Overall, the Legislature slashed public education funding to 16.5 percent below the 2008 level, triggering significant program reductions in schools across the state. Class sizes have increased, teachers and staff members have been laid off, and essential services for at-risk students were eliminated, even as the state implemented higher academic standards for college and career readiness.
Parents filed a lawsuit in the Kansas courts to challenge the cuts. In Gannon v. State of Kansas, a three-judge trial court ruled in January 2013 for the parents, finding that the cuts reduced per-pupil expenditures far below a level “suitable” to educate all children under Kansas’ standards.
…Rather than comply, Governor Brownback appealed to the Kansas Supreme Court. A decision is expected this month.
This is, in rough outline, what happened in Michigan over the last four years — education spending cut (among other trims) to finance a business-tax cut, that is. Per-pupil spending is still far above what it is in Kansas, a jaw-dropping $3,838. A reader comment on the piece explains some nuances:
Governor Brownback is ultra conservative.
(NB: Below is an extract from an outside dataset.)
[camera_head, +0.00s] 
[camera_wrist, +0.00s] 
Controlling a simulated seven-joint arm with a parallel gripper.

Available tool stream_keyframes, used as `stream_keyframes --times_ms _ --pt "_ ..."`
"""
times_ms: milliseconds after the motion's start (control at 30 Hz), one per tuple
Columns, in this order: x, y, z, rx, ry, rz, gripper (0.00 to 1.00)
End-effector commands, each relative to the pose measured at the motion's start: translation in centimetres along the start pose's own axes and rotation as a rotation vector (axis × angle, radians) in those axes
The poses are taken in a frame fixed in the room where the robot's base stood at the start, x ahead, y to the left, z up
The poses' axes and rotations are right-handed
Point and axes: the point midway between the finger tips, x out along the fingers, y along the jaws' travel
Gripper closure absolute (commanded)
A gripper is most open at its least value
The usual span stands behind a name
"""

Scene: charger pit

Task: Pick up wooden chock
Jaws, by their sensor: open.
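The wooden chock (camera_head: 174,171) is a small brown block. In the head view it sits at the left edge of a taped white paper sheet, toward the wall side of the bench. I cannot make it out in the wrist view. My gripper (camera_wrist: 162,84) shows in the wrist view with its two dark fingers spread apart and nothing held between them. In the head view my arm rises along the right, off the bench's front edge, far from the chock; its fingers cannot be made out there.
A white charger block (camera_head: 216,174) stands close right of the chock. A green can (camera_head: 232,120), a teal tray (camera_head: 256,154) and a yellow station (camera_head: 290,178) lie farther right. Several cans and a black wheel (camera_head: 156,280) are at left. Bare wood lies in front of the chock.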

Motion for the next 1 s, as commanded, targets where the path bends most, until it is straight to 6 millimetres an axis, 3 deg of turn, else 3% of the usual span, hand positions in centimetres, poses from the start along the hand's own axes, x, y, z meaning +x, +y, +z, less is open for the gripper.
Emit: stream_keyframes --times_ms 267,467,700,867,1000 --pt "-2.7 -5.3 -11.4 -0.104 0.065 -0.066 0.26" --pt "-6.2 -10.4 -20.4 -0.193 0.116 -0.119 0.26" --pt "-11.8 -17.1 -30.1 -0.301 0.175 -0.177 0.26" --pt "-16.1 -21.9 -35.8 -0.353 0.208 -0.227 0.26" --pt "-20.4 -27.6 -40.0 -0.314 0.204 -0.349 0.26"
He wants a strong educational system in Kansas. What he is doing is simply shifting the tax burden from the general fund to local school districts. For years, the wealthy districts have been subsidizing the poorer (more rural with a lower tax valuations) ones. I’ve always been in a poor area, so we have benefitted from our wealthier cousins in Kansas City and Topeka for a long time. That was nice, but now the per student cost is VERY high in some of these areas for the state to fund and the wealthier districts are paying an inordinate amount of money to fund the others. What the new finance formula will do is simply cause a consolidation of more rural school districts, creating a larger tax base to fund the new districts. I think that we will see more distance learning in some of the larger (geographically speaking) districts to reduce transportation costs. Local property taxes will have to be increased to fund those districts. It’s like business. Everything comes at a cost. This is simply a tax shift; not an end to public education in Kansas.
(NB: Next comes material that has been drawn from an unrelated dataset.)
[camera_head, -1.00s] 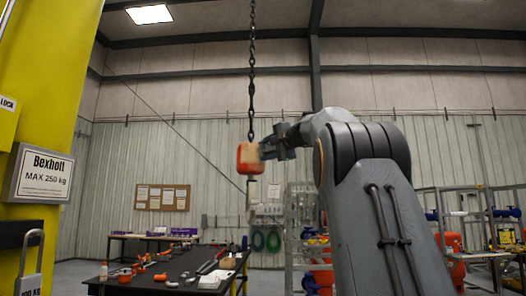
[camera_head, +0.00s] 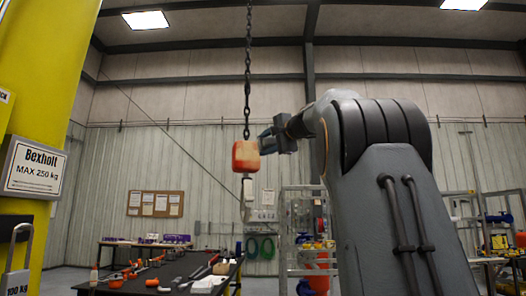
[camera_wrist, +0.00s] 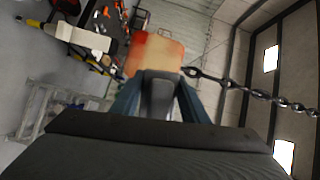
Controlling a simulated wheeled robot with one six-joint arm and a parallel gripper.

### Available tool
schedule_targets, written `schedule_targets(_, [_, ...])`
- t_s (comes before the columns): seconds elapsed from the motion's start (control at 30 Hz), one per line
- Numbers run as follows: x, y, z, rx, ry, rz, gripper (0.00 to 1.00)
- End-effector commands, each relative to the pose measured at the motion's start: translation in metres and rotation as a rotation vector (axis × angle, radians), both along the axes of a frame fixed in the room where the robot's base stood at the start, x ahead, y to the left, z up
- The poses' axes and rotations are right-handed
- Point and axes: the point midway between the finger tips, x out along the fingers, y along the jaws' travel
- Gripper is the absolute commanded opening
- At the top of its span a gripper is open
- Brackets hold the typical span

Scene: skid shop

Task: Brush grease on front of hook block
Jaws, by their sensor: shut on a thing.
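The hook block (camera_head: 246,156), orange-red with paler tan patches, hangs from a dark chain (camera_head: 248,70). Below it hangs a pale grey piece (camera_head: 248,190). My gripper (camera_head: 266,142) is at the block's right side, close to its upper part; whether it touches cannot be told. In the wrist view the block (camera_wrist: 157,48) is just beyond my fingertips (camera_wrist: 160,85), red at the upper left and tan over much of the near face. A grey piece (camera_wrist: 159,97) sits between the fingers, apparently the brush handle; its bristles cannot be made out.
A yellow column (camera_head: 70,60) with a load sign (camera_head: 36,170) stands close on the left. A dark workbench (camera_head: 170,272) with tools is below and beyond the block. A metal rack (camera_head: 284,240) stands behind my arm. The air left of the block is free.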

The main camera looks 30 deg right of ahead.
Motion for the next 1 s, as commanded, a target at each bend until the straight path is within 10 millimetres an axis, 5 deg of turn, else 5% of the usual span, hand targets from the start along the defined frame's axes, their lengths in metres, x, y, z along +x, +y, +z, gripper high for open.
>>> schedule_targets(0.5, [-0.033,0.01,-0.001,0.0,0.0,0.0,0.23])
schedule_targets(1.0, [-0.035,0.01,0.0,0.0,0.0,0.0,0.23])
Wasn’t an end to exclusively local funding of education the result of years of reforms in the 1990s? States realized they were sitting ducks for a civil-rights lawsuit, seeing as how their constitutions guaranteed “free and appropriate” education for all citizens (that’s Michigan’s language) and children in wealthier areas were getting far better educations than those in poorer ones. Now feel bad for wealthy districts for “subsidizing” poorer ones, which should just go ahead and consolidate more. Get on the bus, kids! What’s a one-hour commute? You can do your homework.
Let’s lighten the atmosphere a bit, shall we? How about Gwyneth Paltrow’s January cleanse?
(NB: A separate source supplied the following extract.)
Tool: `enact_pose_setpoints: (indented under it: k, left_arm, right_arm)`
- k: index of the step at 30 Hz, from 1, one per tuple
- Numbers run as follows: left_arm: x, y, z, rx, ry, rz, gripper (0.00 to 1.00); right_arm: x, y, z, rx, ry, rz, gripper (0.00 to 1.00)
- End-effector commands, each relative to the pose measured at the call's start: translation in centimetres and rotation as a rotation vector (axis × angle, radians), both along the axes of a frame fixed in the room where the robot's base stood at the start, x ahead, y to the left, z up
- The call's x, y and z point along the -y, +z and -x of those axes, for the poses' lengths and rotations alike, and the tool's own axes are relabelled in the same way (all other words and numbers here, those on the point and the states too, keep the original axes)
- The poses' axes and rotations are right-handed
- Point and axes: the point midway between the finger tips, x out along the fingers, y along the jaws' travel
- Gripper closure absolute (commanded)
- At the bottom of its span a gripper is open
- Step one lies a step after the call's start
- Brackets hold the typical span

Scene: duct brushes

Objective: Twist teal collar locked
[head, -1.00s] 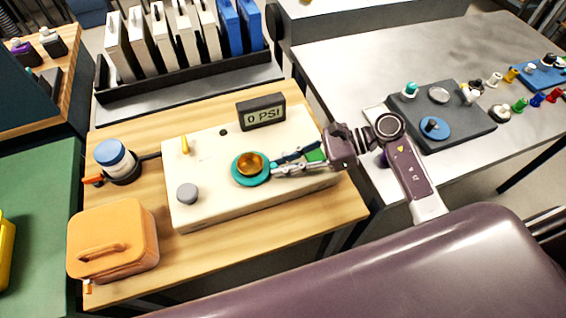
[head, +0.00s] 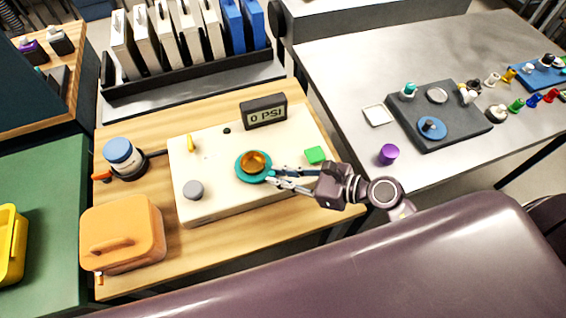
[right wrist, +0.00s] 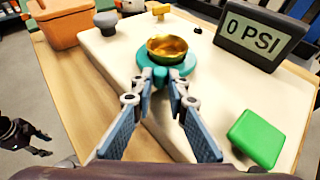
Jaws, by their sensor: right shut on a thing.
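The teal collar (head: 240,172) is a ring around a round golden part (head: 254,161) on the cream panel block. In the right wrist view the collar (right wrist: 186,66) has a short teal tab (right wrist: 160,78) on its near side. My right gripper (head: 271,177) reaches in from the right, and its fingertips (right wrist: 160,75) are shut on that tab. The fingers hide part of the collar's edge. A dark purple part at the left edge of the right wrist view looks like my left gripper (right wrist: 25,137); it is small there, and its jaws are unclear.
The cream block (head: 215,145) carries a display (head: 264,111) reading 0 PSI, a green square (head: 315,155), a grey knob (head: 193,190) and a yellow lever (head: 190,143). An orange case (head: 122,232) and blue-capped jar (head: 118,151) stand left. A purple cylinder (head: 388,154) is right.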

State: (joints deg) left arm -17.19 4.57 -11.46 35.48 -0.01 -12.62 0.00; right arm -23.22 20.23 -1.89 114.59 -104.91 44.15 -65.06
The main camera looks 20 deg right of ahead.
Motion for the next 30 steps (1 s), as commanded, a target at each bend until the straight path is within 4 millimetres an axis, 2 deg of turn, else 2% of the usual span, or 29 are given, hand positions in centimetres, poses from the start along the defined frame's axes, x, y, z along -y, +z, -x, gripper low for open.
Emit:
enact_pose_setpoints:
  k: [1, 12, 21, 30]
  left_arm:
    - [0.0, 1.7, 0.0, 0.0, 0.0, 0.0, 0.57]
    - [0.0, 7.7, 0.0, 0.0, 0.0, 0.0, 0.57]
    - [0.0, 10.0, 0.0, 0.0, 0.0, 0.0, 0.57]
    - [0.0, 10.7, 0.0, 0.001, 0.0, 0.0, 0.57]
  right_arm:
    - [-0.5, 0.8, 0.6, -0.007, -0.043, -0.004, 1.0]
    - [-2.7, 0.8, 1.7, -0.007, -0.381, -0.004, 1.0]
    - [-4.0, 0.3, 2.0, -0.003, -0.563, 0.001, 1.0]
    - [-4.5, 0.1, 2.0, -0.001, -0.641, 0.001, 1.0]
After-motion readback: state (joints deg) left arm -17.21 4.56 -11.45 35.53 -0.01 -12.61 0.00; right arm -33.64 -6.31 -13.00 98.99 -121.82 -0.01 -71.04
“Our winter detox has looser guidelines and restrictions than ones we’ve done in the past but here is what we’re avoiding: dairy, gluten, shellfish, anything processed (including all soy products), nightshades (potatoes, tomatoes, peppers and eggplant), condiments, sugar, alcohol, caffeine and soda.”
Looser guidelines? Just don’t eat anything.
I haven’t read the excerpt from the Roger Ailes book yet, but I suppose I have to. UPDATE: Read it. Highly recommended, especially for you newspaper journos, past and present. It’s about when Ailes bought the small paper serving his exurban community, and proceeded to become the publisher from GUESS WHERE.
And now, on to Thursday.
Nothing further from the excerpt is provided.